The Trump administration has been making initial moves towards stepping up enforcement against the estimated eleven million immigrants who are in the United States illegally. This has caused a good deal of fear and anxiety, not only among those who are in the US illegally (or look like they might be from one of the countries from which many illegal immigrants come, and thus might be mistakenly targeted) and among those who advocate more open immigration policy. Among the latter category are many Catholic organizations and leaders, and so there's been a mix of efforts to help and virtue signalling coming from them as well. A key example has been Bishop Cupich of Chicago, who gained wide press attention for announcing that immigration enforcement officers should not be allowed onto Catholic church or school property unless they showed a proper warrant. (It's unclear whether this directive has any practical effect or is mostly a publicity stunt, given that the immigration enforcement agencies have internal policies against going after people as such locations.)

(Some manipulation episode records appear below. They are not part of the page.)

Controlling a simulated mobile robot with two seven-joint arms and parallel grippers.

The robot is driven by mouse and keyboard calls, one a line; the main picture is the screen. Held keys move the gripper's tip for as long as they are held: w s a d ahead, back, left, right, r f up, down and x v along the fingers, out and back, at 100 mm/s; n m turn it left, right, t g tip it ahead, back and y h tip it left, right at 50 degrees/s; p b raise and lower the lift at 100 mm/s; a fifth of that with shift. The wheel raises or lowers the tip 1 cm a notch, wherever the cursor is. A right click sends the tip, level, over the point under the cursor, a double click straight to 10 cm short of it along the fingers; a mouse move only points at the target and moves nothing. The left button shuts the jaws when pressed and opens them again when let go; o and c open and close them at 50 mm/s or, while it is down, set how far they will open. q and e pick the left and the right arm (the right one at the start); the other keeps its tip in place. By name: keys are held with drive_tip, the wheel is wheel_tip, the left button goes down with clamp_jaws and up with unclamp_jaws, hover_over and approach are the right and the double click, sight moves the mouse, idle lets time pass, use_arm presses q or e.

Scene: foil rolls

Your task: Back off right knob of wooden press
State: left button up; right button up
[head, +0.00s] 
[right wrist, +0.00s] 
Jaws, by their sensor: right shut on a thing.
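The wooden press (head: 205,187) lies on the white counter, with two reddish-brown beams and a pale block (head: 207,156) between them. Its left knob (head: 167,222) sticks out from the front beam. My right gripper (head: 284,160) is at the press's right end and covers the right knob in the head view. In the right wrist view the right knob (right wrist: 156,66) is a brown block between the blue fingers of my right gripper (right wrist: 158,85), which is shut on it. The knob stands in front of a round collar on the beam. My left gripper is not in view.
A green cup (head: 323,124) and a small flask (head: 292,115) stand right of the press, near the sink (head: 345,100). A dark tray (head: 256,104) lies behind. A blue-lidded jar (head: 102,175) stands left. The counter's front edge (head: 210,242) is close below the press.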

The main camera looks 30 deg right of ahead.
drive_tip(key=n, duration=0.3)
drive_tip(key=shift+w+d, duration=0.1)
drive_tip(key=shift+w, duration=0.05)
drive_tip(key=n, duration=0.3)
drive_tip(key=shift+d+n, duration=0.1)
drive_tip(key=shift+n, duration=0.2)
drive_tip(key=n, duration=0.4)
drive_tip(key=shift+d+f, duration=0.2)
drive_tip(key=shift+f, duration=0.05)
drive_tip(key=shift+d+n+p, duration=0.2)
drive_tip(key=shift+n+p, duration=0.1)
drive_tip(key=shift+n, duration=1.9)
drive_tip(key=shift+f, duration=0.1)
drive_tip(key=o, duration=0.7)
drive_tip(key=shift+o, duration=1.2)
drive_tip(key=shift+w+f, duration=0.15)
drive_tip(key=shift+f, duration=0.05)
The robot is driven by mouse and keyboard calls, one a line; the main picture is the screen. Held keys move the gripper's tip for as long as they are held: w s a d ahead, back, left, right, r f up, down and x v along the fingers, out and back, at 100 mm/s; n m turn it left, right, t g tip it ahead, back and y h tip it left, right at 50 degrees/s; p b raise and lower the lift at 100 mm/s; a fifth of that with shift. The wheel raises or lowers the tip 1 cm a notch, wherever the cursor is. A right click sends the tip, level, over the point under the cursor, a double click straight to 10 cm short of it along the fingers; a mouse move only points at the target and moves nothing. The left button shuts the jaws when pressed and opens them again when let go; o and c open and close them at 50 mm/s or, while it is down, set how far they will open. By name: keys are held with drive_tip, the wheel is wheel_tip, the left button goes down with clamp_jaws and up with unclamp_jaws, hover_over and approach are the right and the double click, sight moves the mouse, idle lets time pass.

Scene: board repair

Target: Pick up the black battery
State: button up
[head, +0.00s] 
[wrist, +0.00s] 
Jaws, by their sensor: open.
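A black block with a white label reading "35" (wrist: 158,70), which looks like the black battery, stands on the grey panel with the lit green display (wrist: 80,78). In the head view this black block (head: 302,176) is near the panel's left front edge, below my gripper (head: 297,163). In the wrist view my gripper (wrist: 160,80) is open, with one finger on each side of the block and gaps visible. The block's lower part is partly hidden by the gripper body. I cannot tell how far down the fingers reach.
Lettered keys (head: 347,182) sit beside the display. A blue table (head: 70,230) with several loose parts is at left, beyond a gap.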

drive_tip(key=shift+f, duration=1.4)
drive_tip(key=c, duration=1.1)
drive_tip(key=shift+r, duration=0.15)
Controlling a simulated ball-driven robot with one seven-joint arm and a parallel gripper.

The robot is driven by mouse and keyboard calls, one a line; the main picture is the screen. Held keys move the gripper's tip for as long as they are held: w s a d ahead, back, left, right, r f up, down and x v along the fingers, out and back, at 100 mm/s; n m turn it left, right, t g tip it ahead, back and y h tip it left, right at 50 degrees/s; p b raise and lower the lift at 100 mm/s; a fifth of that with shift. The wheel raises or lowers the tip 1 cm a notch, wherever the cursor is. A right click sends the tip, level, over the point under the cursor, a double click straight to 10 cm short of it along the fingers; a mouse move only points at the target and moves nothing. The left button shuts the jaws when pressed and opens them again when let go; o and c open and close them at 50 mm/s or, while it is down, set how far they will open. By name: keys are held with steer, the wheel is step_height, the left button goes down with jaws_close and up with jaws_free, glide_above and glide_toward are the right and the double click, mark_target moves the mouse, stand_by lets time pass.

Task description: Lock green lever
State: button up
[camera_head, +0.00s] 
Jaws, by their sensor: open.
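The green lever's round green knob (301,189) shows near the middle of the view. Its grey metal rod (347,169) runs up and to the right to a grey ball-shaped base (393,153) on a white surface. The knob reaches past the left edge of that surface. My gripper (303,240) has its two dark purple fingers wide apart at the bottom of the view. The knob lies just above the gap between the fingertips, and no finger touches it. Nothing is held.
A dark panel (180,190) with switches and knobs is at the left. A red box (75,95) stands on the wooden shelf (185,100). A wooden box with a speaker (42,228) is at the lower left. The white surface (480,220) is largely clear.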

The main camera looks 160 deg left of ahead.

I'm strongly in favor of a more open set of immigration policies, but it strikes me that the tumult currently going on underscores the problem with the approach which both business interests and social justice advocates have taken in the last 20+ years of encouraging a de facto relaxation of immigration quotas and policies by simply not enforcing the laws currently on the books. People have worked to get states to issue drivers licenses to illegal immigrants, to make sure that services (public school, etc.) are readily available to them, and to make sure that enforcement of minor crimes and legal issues are not used as an opportunity to check immigration status. That makes sense in the short term, if what you want to do is avoid the pain and disruption of people being deported, and to allow them to lead the lives in the US that immigration advocates believe they deserve. And yet, it also encourages people to exist in a sort of extended legal twilight. There are people who have been living in the US for decades but who are not actually legally allowed to be here, and as the current panic shows, if the government were to actually enforce the laws already on the books, that would mean disrupting lives in all sorts of ways.
Yes, we should have more open immigration policies, but isn't some of the pain of starting to enforce our immigration laws the result of those who have encourage people to act as if those laws didn't matter? Were we doing illegal immigrants any favors by making it seem as if living here illegally was a sustainable idea?
In some ways the combination of no actual legal reform and lax enforcement has created worse conditions now, because it's allowed a lot of people to build lives which depend on that lax enforcement continuing. We've created a whole class of people whose lives are dependent on the government not enforcing the laws that it claims to have.